Stop doing tabletops and calling them DR tests. They're useful for process alignment and they have a place, but they are not a substitute for exercising the actual recovery path. What you actually need to run:

Full failover tests in production-like conditions — not on a Sunday morning when traffic is at 3% of peak, not with a pre-announcement to the ops team. Run a game day that mimics real conditions. Kill something that matters. See what happens.
Restore-from-backup validation on a defined cadence — pick a random backup every month, restore it to an isolated environment, verify the data integrity, verify the application actually starts. Document the actual time it took. That's your real RTO data point, not an estimate.
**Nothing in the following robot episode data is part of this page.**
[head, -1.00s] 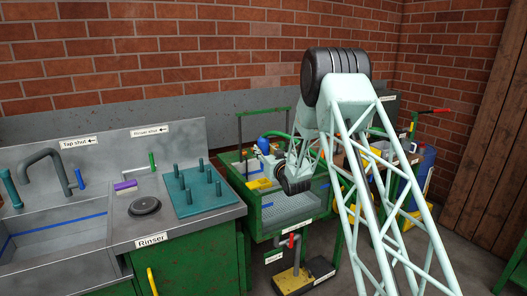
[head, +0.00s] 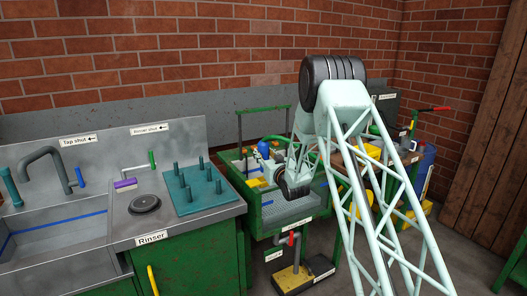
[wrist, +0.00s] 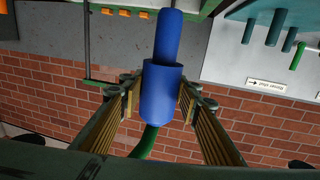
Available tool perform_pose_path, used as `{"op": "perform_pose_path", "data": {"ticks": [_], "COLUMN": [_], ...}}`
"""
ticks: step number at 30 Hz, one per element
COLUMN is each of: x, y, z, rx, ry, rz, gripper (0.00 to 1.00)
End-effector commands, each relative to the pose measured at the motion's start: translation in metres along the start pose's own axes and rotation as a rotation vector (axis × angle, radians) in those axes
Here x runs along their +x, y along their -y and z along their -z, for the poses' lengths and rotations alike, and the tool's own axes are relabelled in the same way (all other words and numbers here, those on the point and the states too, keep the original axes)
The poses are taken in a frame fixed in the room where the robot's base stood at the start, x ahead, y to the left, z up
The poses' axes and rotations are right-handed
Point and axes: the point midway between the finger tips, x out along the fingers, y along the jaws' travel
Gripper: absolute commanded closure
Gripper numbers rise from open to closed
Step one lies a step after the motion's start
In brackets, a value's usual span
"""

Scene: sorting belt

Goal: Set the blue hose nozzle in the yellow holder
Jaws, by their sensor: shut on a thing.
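The blue hose nozzle (wrist: 161,92) is between the pads of my gripper (wrist: 160,98) in the wrist view, with a green hose (wrist: 146,141) running from its end. The nozzle (head: 264,149) also shows small in the head view, above the green-framed basin (head: 262,227). My gripper is shut on it. A yellow piece that looks like the yellow holder (head: 256,183) is in the basin just below the nozzle. My gripper hides part of that area, and I cannot make out the holder's shape. The nozzle appears apart from it.
A steel sink counter (head: 120,225) with a teal peg board (head: 198,192) stands left of the basin. A green upright frame (head: 264,108) rises behind the basin. The brick wall (head: 230,60) is behind. More yellow items stand to the right, partly behind my arm.

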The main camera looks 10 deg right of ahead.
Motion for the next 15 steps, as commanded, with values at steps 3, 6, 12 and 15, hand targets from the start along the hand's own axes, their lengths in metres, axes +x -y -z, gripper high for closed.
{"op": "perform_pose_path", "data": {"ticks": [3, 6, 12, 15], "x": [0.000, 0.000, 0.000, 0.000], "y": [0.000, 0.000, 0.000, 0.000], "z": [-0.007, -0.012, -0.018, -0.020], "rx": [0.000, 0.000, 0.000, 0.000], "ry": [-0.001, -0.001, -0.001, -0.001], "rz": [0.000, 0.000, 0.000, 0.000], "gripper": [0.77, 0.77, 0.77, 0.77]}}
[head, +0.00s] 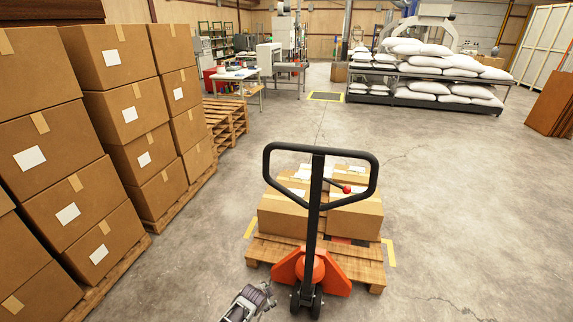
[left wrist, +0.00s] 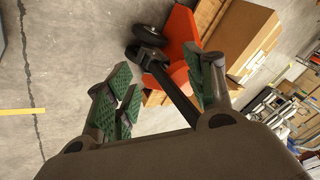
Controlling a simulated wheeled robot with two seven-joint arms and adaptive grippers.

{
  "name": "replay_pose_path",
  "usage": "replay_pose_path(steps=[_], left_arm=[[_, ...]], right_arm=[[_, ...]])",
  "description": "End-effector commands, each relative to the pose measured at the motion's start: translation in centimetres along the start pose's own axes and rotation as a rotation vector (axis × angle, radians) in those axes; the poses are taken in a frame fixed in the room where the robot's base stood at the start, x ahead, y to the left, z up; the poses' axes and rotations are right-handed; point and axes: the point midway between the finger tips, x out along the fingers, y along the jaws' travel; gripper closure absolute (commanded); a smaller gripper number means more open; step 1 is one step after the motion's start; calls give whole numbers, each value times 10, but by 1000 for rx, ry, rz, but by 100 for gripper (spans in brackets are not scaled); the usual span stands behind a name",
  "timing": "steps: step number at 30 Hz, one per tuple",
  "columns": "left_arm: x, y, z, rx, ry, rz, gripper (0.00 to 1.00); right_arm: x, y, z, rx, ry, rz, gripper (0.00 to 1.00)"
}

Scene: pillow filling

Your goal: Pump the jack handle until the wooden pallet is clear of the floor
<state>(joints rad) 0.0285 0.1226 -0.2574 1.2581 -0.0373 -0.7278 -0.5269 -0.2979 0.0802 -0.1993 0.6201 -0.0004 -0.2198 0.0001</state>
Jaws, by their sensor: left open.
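The black jack handle (head: 313,220) stands nearly upright in the head view, with a wide loop grip on top and its foot at the orange jack body (head: 335,283). The wooden pallet (head: 370,262) lies behind the jack body and carries cardboard boxes (head: 285,215). Any gap under the pallet is too small to tell. My left gripper (head: 266,292) is low, left of the handle's foot. In the left wrist view its green-padded fingers (left wrist: 165,92) are spread, and the black shaft (left wrist: 168,78) shows between them; contact is not clear. My right gripper is not in view.
Stacked boxes (head: 130,110) on pallets line the left side. Empty pallets (head: 226,118) and a table (head: 238,74) are beyond them. A rack of white sacks (head: 440,75) stands at the back right. Yellow tape (head: 389,252) marks the floor by the pallet.

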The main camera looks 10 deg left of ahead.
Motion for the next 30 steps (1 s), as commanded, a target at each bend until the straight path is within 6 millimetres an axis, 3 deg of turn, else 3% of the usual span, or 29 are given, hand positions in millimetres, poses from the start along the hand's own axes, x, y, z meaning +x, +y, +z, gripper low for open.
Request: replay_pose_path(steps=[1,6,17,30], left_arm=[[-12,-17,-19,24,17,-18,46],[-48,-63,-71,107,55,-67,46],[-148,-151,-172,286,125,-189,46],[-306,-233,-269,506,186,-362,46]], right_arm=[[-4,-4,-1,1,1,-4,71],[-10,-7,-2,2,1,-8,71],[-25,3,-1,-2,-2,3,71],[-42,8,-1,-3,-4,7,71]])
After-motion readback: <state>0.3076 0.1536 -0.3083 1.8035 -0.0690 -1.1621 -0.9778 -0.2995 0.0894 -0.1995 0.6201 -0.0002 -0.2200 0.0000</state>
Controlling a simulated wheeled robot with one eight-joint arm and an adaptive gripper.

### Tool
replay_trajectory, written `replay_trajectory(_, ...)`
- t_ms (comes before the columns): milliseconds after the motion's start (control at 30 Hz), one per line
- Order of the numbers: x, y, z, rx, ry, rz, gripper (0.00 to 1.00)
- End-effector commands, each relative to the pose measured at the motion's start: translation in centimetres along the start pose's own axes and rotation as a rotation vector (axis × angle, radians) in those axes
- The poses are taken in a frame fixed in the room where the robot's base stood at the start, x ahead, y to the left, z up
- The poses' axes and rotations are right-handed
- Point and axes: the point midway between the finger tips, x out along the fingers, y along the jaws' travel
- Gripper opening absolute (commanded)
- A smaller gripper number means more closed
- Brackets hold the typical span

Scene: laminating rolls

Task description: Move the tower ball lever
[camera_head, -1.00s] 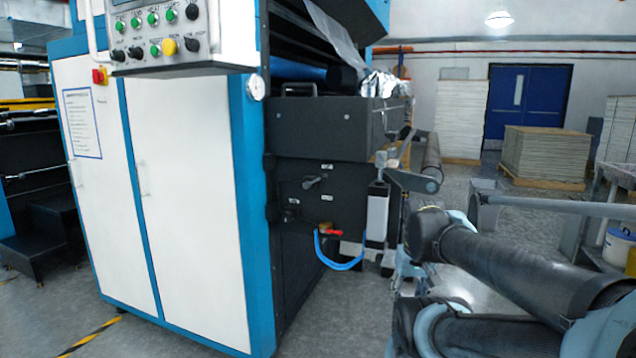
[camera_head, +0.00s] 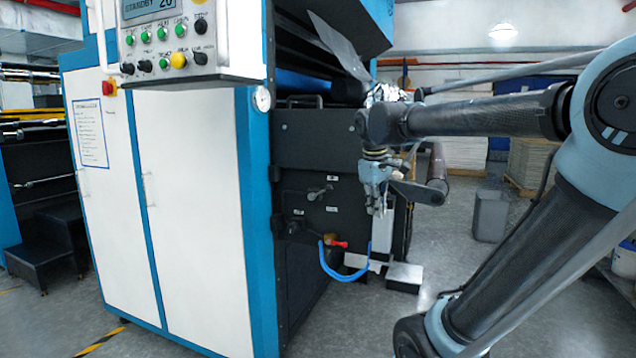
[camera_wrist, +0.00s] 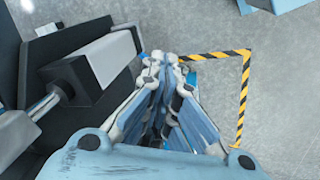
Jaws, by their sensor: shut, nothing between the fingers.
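On the dark side panel (camera_head: 345,160) of the machine there is a small grey lever (camera_head: 318,192). Below it is a valve with a red handle (camera_head: 338,243) and a blue hose. I cannot tell for sure which of these the task calls the tower ball lever. My gripper (camera_head: 376,208) hangs fingers down to the right of the grey lever, higher than the red handle and apart from both in the picture. In the wrist view my gripper (camera_wrist: 172,62) is shut and empty, with floor beyond its tips.
A dark arm with a rounded end (camera_head: 418,192) sticks out just right of my gripper. In the wrist view a dark machine part with a light grey block (camera_wrist: 112,52) is close on the left. Striped floor tape (camera_wrist: 243,90) and open floor lie on the right.

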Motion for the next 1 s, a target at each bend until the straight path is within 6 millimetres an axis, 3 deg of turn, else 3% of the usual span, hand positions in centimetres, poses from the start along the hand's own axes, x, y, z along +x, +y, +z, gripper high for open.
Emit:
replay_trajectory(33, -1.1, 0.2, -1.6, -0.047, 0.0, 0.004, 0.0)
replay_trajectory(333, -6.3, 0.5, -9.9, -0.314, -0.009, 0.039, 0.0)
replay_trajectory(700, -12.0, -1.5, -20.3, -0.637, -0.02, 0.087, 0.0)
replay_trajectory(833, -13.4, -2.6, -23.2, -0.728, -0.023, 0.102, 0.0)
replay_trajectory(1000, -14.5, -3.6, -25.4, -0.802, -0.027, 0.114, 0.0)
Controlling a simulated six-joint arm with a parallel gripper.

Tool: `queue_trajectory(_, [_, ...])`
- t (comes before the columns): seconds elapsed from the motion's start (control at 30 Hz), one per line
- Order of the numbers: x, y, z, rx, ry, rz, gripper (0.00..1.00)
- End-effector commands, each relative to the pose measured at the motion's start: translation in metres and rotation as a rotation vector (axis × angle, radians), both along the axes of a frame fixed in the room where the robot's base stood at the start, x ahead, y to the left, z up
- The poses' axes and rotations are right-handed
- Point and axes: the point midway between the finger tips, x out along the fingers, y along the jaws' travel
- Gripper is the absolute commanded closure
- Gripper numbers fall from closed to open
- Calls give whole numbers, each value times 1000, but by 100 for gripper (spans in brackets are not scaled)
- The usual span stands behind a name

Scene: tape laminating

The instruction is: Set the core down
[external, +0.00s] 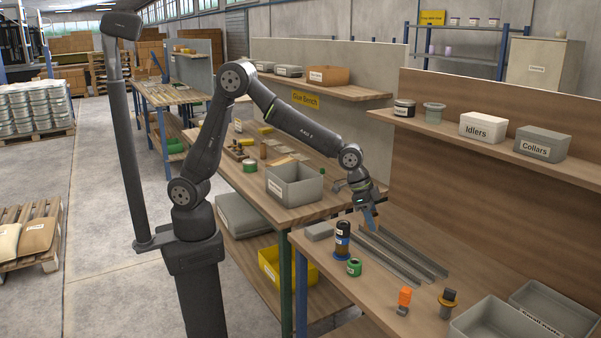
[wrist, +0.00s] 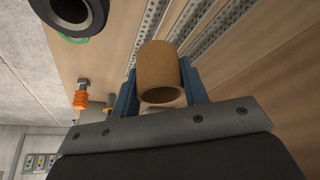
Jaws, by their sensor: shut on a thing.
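The core (wrist: 158,70), a short brown cardboard tube, sits between the blue fingers of my gripper (wrist: 160,78) in the wrist view. My gripper is shut on it, one finger on each side. The tube's open end faces the camera. In the external view my gripper (external: 370,214) points down over the workbench (external: 440,248), close to the back ends of the metal rails (external: 400,255). I cannot make out the core clearly there, nor whether it touches anything below.
A dark roll with a blue base (external: 342,240) and a green ring (external: 354,267) stand left of the rails. An orange-topped fitting (external: 404,298) and a brass-flanged piece (external: 447,302) stand nearer the front. Grey bins (external: 500,322) fill the front right corner. A shelf (external: 490,150) runs behind.

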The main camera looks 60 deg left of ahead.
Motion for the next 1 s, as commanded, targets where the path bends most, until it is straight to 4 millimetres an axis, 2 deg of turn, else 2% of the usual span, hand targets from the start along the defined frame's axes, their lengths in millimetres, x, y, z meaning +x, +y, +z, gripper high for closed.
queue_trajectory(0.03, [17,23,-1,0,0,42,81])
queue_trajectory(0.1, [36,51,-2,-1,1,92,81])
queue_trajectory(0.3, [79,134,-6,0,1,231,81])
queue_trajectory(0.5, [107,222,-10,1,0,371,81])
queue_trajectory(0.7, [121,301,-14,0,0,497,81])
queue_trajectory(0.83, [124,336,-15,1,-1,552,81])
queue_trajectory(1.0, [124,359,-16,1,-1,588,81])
Your runbooks should be written by the person who will actually execute them at 2am, not the person who designed the architecture. There is a meaningful difference between documentation written to describe a system and documentation written to recover a system while tired, stressed, and probably on a call with your CISO at the same time. The latter is a step-by-step procedure with specific commands, expected outputs, and decision points. If your runbook says "restore the database" without specifying the exact command, the target host, the credentials location, and how to verify it worked, it's not a runbook. It's an outline.

Track your actual recovery metrics. Every time you do a restore or a failover test, record the real time from incident declaration to service restoration. Build a historical dataset. Your RTO on paper should be a target derived from your worst observed actual recovery time, not a number someone picked because it sounded reasonable in a meeting.

The gap between your documented RTO and your actual recovery capability is a risk. It belongs in your risk register with a real likelihood and impact assessment, not buried in a DR document that gets reviewed annually by someone who doesn't run the infrastructure. If your CISO is presenting a four-hour RTO to the board and your last actual restore took eleven hours on a good day, that's a material misrepresentation of your risk posture. Own the gap or close it. Don't hide it in a document nobody reads.